Se me ocurre que la elección correcta da como resultado algo bueno para todos y me pregunto: - ¿cuándo he tomado decisiones confiando en lo que no controlo?
La Vida es una maestra
Sabemos de la vida porque estamos vivos.
Cacho se mudó a un barrio donde la vida se abre paso día a día. Encontró en ese lugar a Quién inspira la plenitud de la vida en medio de circunstancias que parecen amenazantes, aun así, lo que es verdadero se muestra perfecto en la fragilidad. La vida enseña siendo, no obligando y al Amor no se lo controla, solo se lo habita.

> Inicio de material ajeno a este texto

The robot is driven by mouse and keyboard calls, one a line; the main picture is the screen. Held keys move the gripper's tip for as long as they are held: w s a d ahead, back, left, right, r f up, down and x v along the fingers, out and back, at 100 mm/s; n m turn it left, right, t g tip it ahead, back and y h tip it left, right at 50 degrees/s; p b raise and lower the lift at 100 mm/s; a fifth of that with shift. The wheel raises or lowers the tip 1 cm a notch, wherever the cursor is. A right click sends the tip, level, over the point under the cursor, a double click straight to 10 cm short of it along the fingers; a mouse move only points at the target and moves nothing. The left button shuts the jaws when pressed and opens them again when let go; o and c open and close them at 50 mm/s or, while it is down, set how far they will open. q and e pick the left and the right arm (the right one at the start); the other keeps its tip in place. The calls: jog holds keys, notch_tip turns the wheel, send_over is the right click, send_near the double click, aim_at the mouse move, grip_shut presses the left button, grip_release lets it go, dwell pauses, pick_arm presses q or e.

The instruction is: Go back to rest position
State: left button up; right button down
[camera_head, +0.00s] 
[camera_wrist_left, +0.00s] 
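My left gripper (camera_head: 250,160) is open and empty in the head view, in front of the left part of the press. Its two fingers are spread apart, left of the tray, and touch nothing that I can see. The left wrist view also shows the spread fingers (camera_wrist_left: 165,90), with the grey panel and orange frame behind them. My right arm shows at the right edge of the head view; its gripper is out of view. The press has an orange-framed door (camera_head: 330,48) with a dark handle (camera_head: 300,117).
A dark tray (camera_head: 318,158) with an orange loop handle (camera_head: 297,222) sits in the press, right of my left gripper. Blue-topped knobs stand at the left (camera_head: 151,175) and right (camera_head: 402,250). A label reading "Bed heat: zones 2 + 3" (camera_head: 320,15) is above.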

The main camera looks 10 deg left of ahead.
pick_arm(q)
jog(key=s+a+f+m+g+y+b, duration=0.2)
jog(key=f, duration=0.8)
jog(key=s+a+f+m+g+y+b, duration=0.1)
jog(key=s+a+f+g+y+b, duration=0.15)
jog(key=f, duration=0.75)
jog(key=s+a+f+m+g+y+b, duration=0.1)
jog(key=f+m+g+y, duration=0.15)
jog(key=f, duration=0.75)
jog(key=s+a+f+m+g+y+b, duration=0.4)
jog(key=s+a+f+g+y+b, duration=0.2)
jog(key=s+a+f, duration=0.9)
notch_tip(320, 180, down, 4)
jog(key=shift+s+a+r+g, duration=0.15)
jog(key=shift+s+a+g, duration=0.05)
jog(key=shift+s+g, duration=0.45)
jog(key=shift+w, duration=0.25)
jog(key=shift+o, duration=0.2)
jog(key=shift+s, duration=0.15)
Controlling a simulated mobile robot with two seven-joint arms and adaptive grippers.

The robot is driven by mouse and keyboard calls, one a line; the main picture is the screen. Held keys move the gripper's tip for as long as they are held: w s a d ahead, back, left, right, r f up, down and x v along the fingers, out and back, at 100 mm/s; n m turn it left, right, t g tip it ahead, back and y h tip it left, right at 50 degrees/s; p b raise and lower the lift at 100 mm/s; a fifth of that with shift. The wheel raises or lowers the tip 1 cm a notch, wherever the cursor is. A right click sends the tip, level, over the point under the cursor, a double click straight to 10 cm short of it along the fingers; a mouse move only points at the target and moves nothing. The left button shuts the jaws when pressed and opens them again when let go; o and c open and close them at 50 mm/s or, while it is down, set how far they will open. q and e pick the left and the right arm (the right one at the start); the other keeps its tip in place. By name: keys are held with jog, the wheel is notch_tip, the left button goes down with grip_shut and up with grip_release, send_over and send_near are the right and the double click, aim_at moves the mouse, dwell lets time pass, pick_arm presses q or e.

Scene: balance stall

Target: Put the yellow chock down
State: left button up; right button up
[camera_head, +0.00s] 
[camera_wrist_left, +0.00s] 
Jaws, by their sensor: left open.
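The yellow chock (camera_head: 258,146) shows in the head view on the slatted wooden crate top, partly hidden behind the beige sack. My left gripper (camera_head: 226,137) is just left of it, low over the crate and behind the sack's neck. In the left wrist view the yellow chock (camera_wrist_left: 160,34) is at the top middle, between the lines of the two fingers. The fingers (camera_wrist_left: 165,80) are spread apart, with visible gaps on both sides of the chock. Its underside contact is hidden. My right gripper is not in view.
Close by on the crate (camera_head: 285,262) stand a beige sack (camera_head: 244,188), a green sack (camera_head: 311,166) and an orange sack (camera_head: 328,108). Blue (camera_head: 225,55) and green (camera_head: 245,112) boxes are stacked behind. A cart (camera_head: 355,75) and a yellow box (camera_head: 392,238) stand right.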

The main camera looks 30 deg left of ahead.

Lo que aprendemos de Cacho no es algo que él haya pretendido enseñar, pero del rastro de su vida de vecino, amigo y cura de barrio, queda un destello luminoso, quizás, como el de un mechero sencillo, que puesto sobre un mueble de la casa ilumina todo el ambiente y nos permite vernos, reconocernos.
Pertenecemos a la Vida, y sin embargo el mundo nos confunde, nos perdemos un rato solo para volver a encontrarnos y comprobar una buena noticia, unidos podemos recordar lo que somos y recordar nuestra casa.
(Libro “Encuentro” una mística del compromiso; Ruben Isidro Alonso; compiladores: Mercedes Clara, P Adolfo Ameixeiras, páginas 83-84): Decía Cacho- “cuando creamos paz, armonía y equilibrio en nuestra mente, los encontramos en nuestra vida. Siempre Señor, el misterio de nuestra libertad y tu inmenso cariño. Soy responsable con mi mente de todo lo que me ha sucedido en la vida, lo bueno y lo malo y sobreabundó la Gracia. Por eso quiero que mi corazón desborde gratitud y alegría. Siempre me rodeaste de gente tan buena, de sus gestos, palabras, gentilezas, cuidados y todo sin medida, todo ha sido oro puro del Amor”
Agradecemos junto con Cacho, agradecemos su historia y presente. Agradecemos a las personas del barrio por sus vidas, agradecemos todo lo que vemos, oímos y sobre todo agradecemos la infinidad de pliegues y detalles de la vida, todas aquellas cosas de las que no nos enteramos nunca y aun así sucedieron y acontecen. La infinidad de personas, historias y gestos, que hacen posible una salvación sin rezagados, no se pueden medir ni controlar, pero sí habitar y confiar en eso.